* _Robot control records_
— begin —
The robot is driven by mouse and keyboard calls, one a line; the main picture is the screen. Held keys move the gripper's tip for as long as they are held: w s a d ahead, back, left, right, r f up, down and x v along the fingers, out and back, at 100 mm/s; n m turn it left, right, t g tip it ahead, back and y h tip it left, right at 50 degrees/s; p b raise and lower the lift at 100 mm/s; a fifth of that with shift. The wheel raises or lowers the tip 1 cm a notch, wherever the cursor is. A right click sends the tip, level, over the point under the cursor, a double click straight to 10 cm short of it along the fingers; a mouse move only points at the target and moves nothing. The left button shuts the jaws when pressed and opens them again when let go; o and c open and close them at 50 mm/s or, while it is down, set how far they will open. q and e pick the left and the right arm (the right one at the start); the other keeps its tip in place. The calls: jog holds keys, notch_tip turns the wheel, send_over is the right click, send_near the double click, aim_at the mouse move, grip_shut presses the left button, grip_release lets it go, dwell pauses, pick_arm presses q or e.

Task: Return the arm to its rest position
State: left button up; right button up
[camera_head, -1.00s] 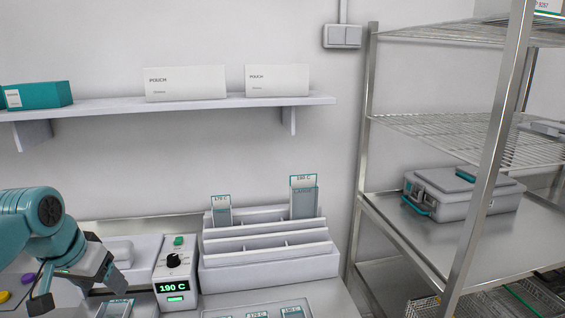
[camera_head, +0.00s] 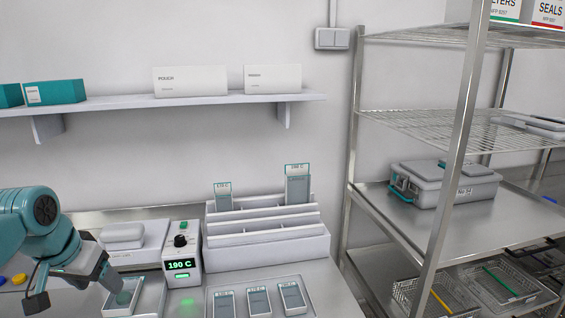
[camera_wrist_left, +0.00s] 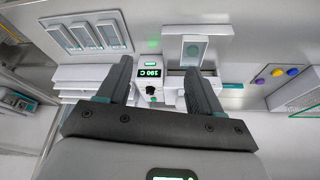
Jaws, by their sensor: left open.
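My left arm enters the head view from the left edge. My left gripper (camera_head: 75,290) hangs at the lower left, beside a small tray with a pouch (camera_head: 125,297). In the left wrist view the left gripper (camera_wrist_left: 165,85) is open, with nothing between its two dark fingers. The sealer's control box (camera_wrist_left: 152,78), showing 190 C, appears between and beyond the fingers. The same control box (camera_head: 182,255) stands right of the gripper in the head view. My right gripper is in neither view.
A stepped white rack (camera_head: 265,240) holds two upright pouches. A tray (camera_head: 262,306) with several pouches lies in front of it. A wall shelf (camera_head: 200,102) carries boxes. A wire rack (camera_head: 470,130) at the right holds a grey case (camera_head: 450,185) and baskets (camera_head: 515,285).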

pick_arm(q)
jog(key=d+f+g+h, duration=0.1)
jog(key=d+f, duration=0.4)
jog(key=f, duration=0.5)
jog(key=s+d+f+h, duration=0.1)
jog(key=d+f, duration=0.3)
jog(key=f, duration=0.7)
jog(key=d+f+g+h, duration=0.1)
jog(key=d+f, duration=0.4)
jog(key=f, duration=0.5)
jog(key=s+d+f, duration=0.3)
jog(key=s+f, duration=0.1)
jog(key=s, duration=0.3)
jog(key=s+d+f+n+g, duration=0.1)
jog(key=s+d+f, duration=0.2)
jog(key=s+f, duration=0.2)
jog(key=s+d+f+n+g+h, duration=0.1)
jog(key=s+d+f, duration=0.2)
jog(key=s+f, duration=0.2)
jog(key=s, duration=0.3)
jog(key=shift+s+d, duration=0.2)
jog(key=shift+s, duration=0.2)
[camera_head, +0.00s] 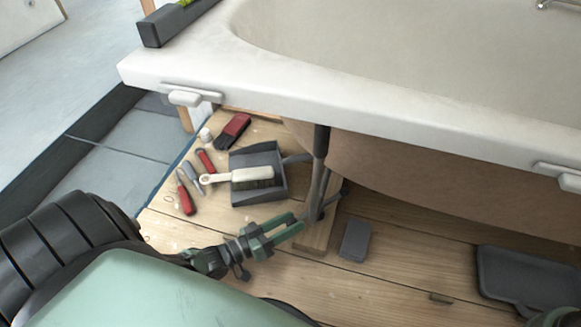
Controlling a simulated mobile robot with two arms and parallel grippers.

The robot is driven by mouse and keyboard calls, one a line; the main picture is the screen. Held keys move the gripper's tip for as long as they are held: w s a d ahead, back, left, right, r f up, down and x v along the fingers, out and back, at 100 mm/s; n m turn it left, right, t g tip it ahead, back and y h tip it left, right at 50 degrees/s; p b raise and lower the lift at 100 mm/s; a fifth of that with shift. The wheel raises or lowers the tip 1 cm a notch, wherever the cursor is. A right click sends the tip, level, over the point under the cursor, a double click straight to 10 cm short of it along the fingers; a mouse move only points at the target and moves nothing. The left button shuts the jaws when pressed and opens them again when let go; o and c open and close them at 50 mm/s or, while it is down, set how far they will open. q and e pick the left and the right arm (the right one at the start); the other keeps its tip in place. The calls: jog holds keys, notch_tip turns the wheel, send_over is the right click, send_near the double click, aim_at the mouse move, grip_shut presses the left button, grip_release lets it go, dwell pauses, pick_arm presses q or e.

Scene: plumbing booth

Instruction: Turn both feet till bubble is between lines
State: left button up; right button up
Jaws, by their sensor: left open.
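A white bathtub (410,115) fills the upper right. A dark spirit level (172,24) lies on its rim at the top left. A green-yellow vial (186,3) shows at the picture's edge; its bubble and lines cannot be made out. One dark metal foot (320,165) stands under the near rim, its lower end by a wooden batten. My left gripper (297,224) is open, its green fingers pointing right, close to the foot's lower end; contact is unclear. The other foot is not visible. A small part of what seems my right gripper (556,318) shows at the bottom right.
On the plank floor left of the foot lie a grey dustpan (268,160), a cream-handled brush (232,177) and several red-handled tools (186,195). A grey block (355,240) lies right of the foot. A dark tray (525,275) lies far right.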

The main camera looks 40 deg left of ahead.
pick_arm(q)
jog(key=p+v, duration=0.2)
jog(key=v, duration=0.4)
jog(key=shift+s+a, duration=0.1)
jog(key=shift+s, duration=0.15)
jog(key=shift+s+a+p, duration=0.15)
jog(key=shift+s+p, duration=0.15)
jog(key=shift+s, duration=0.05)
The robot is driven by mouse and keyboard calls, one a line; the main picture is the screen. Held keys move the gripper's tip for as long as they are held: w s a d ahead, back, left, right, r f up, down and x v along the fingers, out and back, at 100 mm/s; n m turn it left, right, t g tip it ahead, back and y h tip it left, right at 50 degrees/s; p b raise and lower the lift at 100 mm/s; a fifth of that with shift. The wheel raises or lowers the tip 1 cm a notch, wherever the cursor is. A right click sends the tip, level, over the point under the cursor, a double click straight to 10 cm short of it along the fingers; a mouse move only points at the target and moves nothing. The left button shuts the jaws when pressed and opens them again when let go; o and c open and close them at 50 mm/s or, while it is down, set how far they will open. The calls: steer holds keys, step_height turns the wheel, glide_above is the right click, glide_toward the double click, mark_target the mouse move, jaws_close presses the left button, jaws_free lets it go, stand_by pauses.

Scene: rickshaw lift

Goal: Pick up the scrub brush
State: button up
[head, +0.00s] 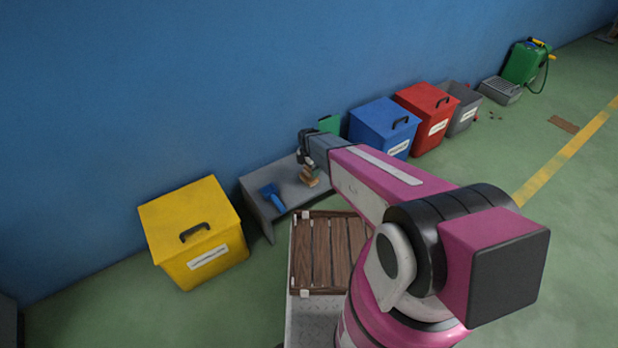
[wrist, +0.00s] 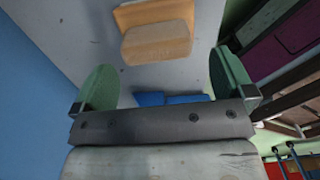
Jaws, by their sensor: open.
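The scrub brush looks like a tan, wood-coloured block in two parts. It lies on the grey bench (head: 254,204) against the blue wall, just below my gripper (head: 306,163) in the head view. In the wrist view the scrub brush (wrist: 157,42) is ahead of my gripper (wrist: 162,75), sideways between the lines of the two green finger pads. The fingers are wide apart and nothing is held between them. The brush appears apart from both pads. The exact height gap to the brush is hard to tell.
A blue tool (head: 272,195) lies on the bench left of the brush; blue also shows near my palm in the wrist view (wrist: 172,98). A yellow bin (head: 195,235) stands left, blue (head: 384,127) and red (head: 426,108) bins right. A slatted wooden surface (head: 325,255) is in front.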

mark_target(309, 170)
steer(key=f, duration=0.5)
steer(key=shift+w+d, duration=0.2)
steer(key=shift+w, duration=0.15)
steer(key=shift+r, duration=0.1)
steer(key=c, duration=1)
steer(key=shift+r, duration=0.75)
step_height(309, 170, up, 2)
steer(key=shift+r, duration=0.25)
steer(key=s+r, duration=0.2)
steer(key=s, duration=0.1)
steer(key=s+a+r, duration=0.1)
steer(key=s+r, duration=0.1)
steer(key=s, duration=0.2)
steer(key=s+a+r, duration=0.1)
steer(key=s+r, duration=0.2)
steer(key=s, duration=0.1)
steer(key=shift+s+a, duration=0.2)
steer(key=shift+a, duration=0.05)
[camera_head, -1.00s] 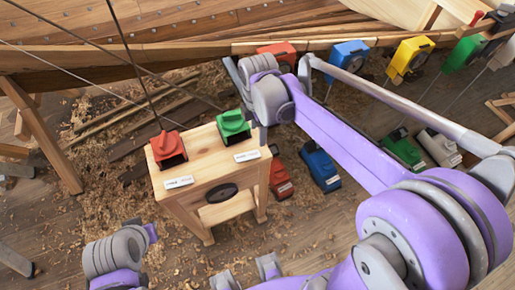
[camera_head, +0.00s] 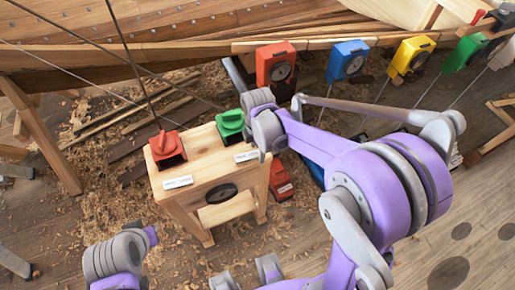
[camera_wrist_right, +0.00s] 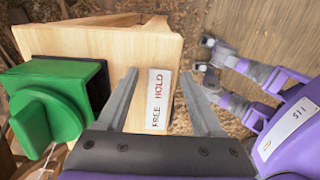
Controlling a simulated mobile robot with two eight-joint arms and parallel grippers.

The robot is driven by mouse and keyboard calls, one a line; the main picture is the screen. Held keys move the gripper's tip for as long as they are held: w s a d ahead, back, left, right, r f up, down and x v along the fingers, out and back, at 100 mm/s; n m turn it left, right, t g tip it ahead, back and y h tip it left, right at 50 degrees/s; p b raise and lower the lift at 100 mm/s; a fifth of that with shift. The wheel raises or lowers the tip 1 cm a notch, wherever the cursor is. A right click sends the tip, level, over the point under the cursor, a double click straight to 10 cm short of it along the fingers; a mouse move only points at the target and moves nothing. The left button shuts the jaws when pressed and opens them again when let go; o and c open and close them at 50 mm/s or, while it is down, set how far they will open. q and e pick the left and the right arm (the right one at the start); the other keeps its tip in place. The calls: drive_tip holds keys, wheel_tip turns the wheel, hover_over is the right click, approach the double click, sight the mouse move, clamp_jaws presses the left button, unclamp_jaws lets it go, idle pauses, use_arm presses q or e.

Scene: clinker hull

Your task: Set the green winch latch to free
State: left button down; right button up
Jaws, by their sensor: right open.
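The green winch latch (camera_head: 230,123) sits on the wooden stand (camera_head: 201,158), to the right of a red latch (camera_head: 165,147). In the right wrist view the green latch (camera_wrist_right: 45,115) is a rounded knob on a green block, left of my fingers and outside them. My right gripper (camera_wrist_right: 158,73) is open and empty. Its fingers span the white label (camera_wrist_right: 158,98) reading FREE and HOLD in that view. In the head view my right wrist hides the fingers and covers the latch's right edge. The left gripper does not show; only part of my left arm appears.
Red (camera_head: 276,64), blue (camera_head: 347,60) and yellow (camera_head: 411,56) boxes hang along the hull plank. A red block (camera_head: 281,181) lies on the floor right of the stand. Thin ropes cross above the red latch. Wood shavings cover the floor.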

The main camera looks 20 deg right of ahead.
— end —
Where a line contains "Controlling", copy that line.

* _THE REPLY_
Controlling a simulated mobile robot with two arms and parallel grippers.
Controlling a simulated mobile robot with two eight-joint arms and parallel grippers.

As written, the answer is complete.